Explain how the "dynamically created tables" will look and we'll go from there.
You are right. I have not figured out how to use a predefined table to store the answers of all the examined students in a specific subject test since the number of questions varies from test to test. I am pondering how I can use existing tables to do the work without violating the 1NF/2NF/3NF normalization, but until now I have no idea.
I decide to generate an answer table on the fly after a examiner has created a specific subject test paper. For example, if the paper contains 45 questions, use DDL to create an answer table that has 46 columns. The first column of the table stands for the student_ID, the others for the answers of the 45 questions. The table is dedicated to gathering all the answers of the test paper. This solution also breaks many principles of reasonable database design. The database design of this project baffles me. Help me out, please.
You're getting far too bogged down with numbers. Dynamic DDL's are not the way to go imo.
You need to take a look back at your ideas and decide on your entities.
Students, Exams, Questions ...
1 student can take many exams
1 exam can have many questions
It looks like you have a "survey" type situation where there are several surveys (exams/tests) and you need to store the results of the survey.
Looks like there are some key entities:
Questions qualified by grade, degree of difficultu, province (?), etc.
Tests which has information on the instructors who are setting it, the degree of difficulty, grade level, province, duration of test, start_time, etc.
Test_Questions which identifies the questions selected for the test
Students with id, name, grade, etc. TestAnswers ( test_id, question_#, correct_answer, etc.) for storing the correct answers for the test. StudentAnswers (student_id, test_id, question_#, selected_answer, ...)
That should be able to handle your requirements as I understand them.
To find a student's performance, simply count the number of answers that the student selected that match the solution stored in test_answers table.
I like Ravi's answer, but I'm a bit lazier... I'd just create a "key" student with the correct answers for every test, and I'd key the grade to the test, not to the student (students move from grade to grade, and more than a few students take classes from different grades in the same term where I live).
Oh yeah, watch out for multiple choice questions... Those can make things complicated.
I was bound down by columns and rows before.

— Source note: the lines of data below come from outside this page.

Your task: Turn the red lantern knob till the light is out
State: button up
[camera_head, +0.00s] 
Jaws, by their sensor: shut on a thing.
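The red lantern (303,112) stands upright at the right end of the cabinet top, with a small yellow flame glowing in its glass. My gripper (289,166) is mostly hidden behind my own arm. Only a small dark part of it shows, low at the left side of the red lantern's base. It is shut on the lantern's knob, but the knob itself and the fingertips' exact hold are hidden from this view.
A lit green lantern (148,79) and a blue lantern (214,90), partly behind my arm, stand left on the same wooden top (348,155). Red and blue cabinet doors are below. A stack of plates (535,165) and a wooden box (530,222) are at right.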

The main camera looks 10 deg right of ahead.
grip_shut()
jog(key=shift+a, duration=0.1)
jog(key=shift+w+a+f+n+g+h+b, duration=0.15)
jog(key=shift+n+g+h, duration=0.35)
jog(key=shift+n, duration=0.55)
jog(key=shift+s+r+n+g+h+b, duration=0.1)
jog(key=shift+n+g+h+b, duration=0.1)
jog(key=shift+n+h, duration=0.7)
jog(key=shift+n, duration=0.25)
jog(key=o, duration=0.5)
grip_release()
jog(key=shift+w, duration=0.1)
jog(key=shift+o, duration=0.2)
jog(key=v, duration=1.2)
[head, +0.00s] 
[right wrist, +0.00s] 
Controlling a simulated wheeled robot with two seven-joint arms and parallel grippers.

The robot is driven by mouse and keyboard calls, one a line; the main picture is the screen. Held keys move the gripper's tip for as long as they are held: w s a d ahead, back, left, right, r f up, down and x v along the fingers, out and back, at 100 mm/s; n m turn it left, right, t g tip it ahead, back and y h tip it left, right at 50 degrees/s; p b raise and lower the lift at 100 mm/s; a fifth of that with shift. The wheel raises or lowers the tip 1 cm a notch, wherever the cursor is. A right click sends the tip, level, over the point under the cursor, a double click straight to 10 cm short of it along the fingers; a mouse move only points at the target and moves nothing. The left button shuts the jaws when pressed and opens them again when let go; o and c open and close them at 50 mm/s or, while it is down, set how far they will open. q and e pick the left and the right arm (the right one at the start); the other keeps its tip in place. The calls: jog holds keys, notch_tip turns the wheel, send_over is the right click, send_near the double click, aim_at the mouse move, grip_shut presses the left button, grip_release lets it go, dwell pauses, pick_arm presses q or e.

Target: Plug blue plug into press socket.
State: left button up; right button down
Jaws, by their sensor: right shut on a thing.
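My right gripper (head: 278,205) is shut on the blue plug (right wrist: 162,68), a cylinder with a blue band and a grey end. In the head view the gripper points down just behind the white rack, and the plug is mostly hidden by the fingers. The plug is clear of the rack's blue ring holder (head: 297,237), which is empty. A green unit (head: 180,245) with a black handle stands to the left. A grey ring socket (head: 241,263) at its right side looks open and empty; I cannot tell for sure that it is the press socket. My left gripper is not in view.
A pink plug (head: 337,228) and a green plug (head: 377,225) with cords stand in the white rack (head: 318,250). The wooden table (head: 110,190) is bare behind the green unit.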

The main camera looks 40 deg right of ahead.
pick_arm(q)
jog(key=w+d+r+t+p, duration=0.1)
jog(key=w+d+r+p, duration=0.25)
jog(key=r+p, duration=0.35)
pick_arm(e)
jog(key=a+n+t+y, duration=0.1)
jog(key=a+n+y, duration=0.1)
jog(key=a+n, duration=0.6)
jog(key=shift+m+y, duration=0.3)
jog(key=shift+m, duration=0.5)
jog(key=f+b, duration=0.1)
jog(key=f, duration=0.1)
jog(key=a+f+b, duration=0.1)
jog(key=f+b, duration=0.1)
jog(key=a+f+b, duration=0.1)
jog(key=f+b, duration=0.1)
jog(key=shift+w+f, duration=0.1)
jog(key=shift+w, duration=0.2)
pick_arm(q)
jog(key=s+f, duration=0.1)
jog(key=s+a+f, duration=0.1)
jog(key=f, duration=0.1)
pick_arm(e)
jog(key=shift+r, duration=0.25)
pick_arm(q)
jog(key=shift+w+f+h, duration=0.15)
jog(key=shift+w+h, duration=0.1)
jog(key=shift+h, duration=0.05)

You know full well my predicament and your suggestions are helpful.
Ravi, I think your approach can employ existing tables and conform to 1NF, especially the predefined StudentAnswers table which will collect the answers of every student. But I am still unsure of the performance, such as query and concurrency database writing operation.

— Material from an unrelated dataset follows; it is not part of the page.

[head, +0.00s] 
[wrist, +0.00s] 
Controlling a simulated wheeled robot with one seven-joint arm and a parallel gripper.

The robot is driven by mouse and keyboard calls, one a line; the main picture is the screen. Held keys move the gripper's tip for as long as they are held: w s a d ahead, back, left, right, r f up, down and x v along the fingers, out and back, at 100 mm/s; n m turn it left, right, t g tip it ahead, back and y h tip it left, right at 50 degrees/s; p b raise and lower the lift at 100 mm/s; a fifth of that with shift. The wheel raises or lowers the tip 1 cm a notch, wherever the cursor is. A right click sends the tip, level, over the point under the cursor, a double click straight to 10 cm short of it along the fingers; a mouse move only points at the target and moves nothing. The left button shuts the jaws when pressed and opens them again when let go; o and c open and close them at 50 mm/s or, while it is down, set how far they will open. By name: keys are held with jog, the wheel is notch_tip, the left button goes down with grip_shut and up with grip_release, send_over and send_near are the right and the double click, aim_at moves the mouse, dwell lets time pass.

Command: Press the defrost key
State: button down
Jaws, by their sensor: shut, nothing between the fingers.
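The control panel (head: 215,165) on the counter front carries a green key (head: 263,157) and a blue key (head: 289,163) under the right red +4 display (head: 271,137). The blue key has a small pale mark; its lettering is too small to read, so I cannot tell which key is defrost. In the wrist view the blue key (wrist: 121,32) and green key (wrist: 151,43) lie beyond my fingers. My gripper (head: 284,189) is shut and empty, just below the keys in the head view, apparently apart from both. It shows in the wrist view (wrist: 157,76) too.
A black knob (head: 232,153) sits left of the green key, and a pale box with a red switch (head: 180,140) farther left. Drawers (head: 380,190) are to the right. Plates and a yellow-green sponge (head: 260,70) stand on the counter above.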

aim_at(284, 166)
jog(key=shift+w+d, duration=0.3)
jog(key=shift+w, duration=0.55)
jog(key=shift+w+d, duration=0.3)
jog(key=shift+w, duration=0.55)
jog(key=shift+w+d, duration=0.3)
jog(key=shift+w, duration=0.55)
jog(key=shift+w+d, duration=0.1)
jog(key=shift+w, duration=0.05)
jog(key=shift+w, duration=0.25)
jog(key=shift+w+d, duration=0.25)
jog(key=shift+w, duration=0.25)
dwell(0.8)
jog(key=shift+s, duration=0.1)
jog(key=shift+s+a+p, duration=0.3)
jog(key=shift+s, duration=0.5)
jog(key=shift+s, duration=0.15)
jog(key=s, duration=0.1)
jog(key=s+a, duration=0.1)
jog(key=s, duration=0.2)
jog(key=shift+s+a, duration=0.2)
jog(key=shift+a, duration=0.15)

Every student has 5 subjects and the average question numbers of a test paper (corresponding to a subject) is about 50, thus a student will create 250 (5 X 50) new answer recorders in the StudentAnswers table. When all the tests have done(within 2 days), 15,000,000 (250[recorders per student] X 10,000 [students per grade] X 6 [grades]) answer recorders will be stored in the table. If we want to get the score of a specified subject of a certain student, we first could use test_id and student_id as query conditions to search the target 50 recorders out of 15,000,000 and then compare it with the “key student” (followed by PatP’s design). This query execution efficiency would be a problem. We could predefine 30 SubjectAnswers tables (5[subjects per grade] X 6 [grades]) for all the subjects instead, which basically have the same schemas as the StudentAnswers table but no the test_id columns, to work it out since doing this can separate all the original recorders in the StudentAnswers table into 30 tables to speed up query operation. On the other hand, the drawback is that it requires more design and maintenance work.
If 1,000 students press the Submit button at the same time and each student has done 50 questions, because an answer of every question will be created as a single row in the StudentAnswers table (or 30 SubjectAnswers tables), 50,000 new answer recorders need to be stored. How to dispatch these large database writing operations?
PatP, would you like give me more advice on multiple choice questions? I am all ears.